§ **Request**
Your task is to reproduce the entries below word for word.

§ **Source data**
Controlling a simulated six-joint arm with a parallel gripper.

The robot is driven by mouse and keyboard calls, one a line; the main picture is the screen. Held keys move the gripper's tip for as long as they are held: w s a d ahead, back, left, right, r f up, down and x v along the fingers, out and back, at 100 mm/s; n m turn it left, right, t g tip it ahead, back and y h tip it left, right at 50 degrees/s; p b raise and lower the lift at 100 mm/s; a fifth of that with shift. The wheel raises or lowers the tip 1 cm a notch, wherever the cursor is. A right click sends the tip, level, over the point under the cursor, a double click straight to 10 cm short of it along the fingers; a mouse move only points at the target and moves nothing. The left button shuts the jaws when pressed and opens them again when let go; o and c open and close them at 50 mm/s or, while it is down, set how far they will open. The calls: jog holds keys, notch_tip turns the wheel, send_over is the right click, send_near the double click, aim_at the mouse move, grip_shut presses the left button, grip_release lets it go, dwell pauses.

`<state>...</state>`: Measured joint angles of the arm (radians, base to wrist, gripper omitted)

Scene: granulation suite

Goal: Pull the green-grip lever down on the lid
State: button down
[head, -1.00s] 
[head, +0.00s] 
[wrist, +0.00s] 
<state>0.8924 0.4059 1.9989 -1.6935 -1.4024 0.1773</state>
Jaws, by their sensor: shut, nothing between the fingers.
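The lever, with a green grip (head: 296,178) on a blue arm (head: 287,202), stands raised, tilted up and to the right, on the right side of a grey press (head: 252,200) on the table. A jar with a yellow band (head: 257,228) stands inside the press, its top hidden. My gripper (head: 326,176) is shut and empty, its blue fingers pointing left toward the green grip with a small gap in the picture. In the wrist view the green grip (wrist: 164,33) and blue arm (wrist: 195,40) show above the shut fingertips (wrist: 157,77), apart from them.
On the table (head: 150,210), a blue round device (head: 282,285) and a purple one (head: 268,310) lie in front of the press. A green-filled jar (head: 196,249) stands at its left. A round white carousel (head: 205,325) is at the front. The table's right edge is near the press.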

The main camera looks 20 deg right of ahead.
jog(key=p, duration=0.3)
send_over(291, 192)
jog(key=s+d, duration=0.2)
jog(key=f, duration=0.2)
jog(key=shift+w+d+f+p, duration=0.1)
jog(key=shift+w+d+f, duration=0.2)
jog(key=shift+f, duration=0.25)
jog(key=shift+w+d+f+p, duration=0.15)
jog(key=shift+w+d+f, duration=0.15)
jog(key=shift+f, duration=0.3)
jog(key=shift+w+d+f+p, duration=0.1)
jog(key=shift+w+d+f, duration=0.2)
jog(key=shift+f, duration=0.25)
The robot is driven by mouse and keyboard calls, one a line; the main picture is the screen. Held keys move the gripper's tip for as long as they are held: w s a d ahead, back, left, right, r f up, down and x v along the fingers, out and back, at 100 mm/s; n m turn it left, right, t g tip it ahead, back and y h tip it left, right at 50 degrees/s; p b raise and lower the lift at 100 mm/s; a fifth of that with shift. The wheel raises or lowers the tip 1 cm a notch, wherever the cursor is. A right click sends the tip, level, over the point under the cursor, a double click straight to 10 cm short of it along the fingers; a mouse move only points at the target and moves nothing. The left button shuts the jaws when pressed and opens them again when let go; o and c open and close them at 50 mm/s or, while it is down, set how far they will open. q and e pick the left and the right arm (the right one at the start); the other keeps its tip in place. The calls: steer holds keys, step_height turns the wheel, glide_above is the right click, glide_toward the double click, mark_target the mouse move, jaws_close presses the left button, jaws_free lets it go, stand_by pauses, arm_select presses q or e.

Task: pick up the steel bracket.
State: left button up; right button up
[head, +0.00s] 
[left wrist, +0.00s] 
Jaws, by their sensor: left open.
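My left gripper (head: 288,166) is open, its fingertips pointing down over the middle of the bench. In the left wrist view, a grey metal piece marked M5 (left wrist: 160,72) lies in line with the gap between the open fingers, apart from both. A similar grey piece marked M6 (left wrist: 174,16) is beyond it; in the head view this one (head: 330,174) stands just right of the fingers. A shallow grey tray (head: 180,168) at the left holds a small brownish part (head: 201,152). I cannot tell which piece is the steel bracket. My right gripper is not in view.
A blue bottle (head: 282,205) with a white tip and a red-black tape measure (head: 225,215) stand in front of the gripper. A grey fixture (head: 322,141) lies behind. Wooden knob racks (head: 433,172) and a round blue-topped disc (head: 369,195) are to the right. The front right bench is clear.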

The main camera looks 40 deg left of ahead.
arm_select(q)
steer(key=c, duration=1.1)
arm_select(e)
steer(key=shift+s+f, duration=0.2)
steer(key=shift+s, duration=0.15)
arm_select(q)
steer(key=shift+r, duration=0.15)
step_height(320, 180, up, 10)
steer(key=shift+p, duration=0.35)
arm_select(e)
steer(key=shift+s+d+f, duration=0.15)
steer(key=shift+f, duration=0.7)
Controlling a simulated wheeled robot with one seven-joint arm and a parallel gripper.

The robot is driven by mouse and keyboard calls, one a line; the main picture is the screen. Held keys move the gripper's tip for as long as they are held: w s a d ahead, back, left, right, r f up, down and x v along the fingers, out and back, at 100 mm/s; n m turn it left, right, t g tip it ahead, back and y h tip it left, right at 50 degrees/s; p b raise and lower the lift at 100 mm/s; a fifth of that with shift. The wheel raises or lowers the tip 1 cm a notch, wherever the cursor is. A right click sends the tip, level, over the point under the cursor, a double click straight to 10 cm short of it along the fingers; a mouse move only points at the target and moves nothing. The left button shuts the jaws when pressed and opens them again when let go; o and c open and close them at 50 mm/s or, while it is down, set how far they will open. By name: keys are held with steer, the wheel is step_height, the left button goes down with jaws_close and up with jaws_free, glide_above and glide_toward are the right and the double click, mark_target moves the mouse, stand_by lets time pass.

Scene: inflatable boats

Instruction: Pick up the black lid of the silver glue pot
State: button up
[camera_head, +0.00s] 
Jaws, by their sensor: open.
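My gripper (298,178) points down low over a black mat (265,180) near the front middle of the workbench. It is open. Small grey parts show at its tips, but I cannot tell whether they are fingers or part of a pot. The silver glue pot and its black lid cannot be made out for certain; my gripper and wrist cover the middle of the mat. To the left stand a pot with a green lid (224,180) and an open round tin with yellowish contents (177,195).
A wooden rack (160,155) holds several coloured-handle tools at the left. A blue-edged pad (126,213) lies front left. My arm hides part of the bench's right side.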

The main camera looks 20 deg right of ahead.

§ **Task answer**
Controlling a simulated six-joint arm with a parallel gripper.

The robot is driven by mouse and keyboard calls, one a line; the main picture is the screen. Held keys move the gripper's tip for as long as they are held: w s a d ahead, back, left, right, r f up, down and x v along the fingers, out and back, at 100 mm/s; n m turn it left, right, t g tip it ahead, back and y h tip it left, right at 50 degrees/s; p b raise and lower the lift at 100 mm/s; a fifth of that with shift. The wheel raises or lowers the tip 1 cm a notch, wherever the cursor is. A right click sends the tip, level, over the point under the cursor, a double click straight to 10 cm short of it along the fingers; a mouse move only points at the target and moves nothing. The left button shuts the jaws when pressed and opens them again when let go; o and c open and close them at 50 mm/s or, while it is down, set how far they will open. The calls: jog holds keys, notch_tip turns the wheel, send_over is the right click, send_near the double click, aim_at the mouse move, grip_shut presses the left button, grip_release lets it go, dwell pauses.

`<state>...</state>`: Measured joint angles of the arm (radians, base to wrist, gripper omitted)

Scene: granulation suite

Goal: Pull the green-grip lever down on the lid
State: button down
[head, -1.00s] 
[head, +0.00s] 
[wrist, +0.00s] 
<state>0.8924 0.4059 1.9989 -1.6935 -1.4024 0.1773</state>
Jaws, by their sensor: shut, nothing between the fingers.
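The lever, with a green grip (head: 296,178) on a blue arm (head: 287,202), stands raised, tilted up and to the right, on the right side of a grey press (head: 252,200) on the table. A jar with a yellow band (head: 257,228) stands inside the press, its top hidden. My gripper (head: 326,176) is shut and empty, its blue fingers pointing left toward the green grip with a small gap in the picture. In the wrist view the green grip (wrist: 164,33) and blue arm (wrist: 195,40) show above the shut fingertips (wrist: 157,77), apart from them.
On the table (head: 150,210), a blue round device (head: 282,285) and a purple one (head: 268,310) lie in front of the press. A green-filled jar (head: 196,249) stands at its left. A round white carousel (head: 205,325) is at the front. The table's right edge is near the press.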

The main camera looks 20 deg right of ahead.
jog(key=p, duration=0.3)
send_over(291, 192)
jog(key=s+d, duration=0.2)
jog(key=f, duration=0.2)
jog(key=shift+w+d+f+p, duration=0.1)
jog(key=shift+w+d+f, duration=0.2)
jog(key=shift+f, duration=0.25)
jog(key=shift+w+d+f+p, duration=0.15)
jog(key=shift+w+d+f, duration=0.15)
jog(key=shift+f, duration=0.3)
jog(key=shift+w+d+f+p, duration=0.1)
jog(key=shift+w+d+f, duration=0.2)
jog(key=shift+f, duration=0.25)
The robot is driven by mouse and keyboard calls, one a line; the main picture is the screen. Held keys move the gripper's tip for as long as they are held: w s a d ahead, back, left, right, r f up, down and x v along the fingers, out and back, at 100 mm/s; n m turn it left, right, t g tip it ahead, back and y h tip it left, right at 50 degrees/s; p b raise and lower the lift at 100 mm/s; a fifth of that with shift. The wheel raises or lowers the tip 1 cm a notch, wherever the cursor is. A right click sends the tip, level, over the point under the cursor, a double click straight to 10 cm short of it along the fingers; a mouse move only points at the target and moves nothing. The left button shuts the jaws when pressed and opens them again when let go; o and c open and close them at 50 mm/s or, while it is down, set how far they will open. q and e pick the left and the right arm (the right one at the start); the other keeps its tip in place. The calls: steer holds keys, step_height turns the wheel, glide_above is the right click, glide_toward the double click, mark_target the mouse move, jaws_close presses the left button, jaws_free lets it go, stand_by pauses, arm_select presses q or e.

Task: pick up the steel bracket.
State: left button up; right button up
[head, +0.00s] 
[left wrist, +0.00s] 
Jaws, by their sensor: left open.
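My left gripper (head: 288,166) is open, its fingertips pointing down over the middle of the bench. In the left wrist view, a grey metal piece marked M5 (left wrist: 160,72) lies in line with the gap between the open fingers, apart from both. A similar grey piece marked M6 (left wrist: 174,16) is beyond it; in the head view this one (head: 330,174) stands just right of the fingers. A shallow grey tray (head: 180,168) at the left holds a small brownish part (head: 201,152). I cannot tell which piece is the steel bracket. My right gripper is not in view.
A blue bottle (head: 282,205) with a white tip and a red-black tape measure (head: 225,215) stand in front of the gripper. A grey fixture (head: 322,141) lies behind. Wooden knob racks (head: 433,172) and a round blue-topped disc (head: 369,195) are to the right. The front right bench is clear.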

The main camera looks 40 deg left of ahead.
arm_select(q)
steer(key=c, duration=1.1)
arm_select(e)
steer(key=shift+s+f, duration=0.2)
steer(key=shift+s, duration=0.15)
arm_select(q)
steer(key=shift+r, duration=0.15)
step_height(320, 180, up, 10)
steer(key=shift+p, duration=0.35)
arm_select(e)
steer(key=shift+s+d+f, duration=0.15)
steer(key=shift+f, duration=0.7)
Controlling a simulated wheeled robot with one seven-joint arm and a parallel gripper.

The robot is driven by mouse and keyboard calls, one a line; the main picture is the screen. Held keys move the gripper's tip for as long as they are held: w s a d ahead, back, left, right, r f up, down and x v along the fingers, out and back, at 100 mm/s; n m turn it left, right, t g tip it ahead, back and y h tip it left, right at 50 degrees/s; p b raise and lower the lift at 100 mm/s; a fifth of that with shift. The wheel raises or lowers the tip 1 cm a notch, wherever the cursor is. A right click sends the tip, level, over the point under the cursor, a double click straight to 10 cm short of it along the fingers; a mouse move only points at the target and moves nothing. The left button shuts the jaws when pressed and opens them again when let go; o and c open and close them at 50 mm/s or, while it is down, set how far they will open. By name: keys are held with steer, the wheel is step_height, the left button goes down with jaws_close and up with jaws_free, glide_above and glide_toward are the right and the double click, mark_target moves the mouse, stand_by lets time pass.

Scene: inflatable boats

Instruction: Pick up the black lid of the silver glue pot
State: button up
[camera_head, +0.00s] 
Jaws, by their sensor: open.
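My gripper (298,178) points down low over a black mat (265,180) near the front middle of the workbench. It is open. Small grey parts show at its tips, but I cannot tell whether they are fingers or part of a pot. The silver glue pot and its black lid cannot be made out for certain; my gripper and wrist cover the middle of the mat. To the left stand a pot with a green lid (224,180) and an open round tin with yellowish contents (177,195).
A wooden rack (160,155) holds several coloured-handle tools at the left. A blue-edged pad (126,213) lies front left. My arm hides part of the bench's right side.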

The main camera looks 20 deg right of ahead.

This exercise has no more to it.